There are several possibilites, but first profile your code in find the bottlenecks. Maybe your processing does some slows things which can be speed up - which would be vastly preferable to multiprocessing.
If that does not help, you could try:
Use another file format. Reading serialized json from text is not the fastest operation in the world. So you could store your data (for example in hdf5) which could speed up processing.
Implement multiple worker processes which can read portions of the file (worker1 reads lines 0 - 1million, worker2 1million - 2million etc). You can orchestrate that with joblib or celery, depending on your needs. Integrating the results is the challenge, there you have to see what your needs are (map-reduce style?). This is more difficult in python due to no real threading than in other languages, so maybe you could switch the language for that.

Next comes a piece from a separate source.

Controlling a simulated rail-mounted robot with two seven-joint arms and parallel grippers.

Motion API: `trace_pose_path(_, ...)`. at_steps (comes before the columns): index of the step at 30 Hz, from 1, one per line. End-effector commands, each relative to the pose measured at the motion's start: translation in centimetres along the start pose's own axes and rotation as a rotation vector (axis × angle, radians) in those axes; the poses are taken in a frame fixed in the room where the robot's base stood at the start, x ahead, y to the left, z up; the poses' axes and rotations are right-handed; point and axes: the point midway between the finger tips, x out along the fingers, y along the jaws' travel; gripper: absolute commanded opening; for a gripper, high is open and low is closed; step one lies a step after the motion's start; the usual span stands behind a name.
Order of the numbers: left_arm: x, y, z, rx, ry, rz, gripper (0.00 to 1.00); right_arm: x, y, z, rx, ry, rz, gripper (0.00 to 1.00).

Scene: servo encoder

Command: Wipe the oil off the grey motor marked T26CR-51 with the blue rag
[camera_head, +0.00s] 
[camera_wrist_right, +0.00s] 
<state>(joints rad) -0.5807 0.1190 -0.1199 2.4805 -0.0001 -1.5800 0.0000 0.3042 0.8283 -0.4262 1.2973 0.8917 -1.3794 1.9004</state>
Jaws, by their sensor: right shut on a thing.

The main bottleneck you need to be aware of here is neither disk nor CPU, it is memory, not how much you have, but how the hardware and OS work together to pre-fetch pages from RAM into the L{1,2,3} caches.
The parallel approach will have worse performance than the serial approach if you use readline() to load one line at a time. The reason has to do with hardware+OS, not software. When the cpu requires a memory read, a certain amount of extra data is fetched in to the Lx caches of the CPU in anticipation that this data might be required later. When you employ the serial approach, this extra data is in fact used while it is still in the cache. But when parallel readlines() are happening, the extra data is preempted before there is a chance to use it. Hence it has to be fetched again later. This has a huge impact on performance.
The way to make the parallel approach beat the performance of the serial readline() approach is to have your parallel processes read more than one line at a time into memory. Use read() instead of readline(). How many bytes should you read? Approximately the size of your L1 cache, about 64K. With this, several pages of contiguous memory can be loaded into that cache.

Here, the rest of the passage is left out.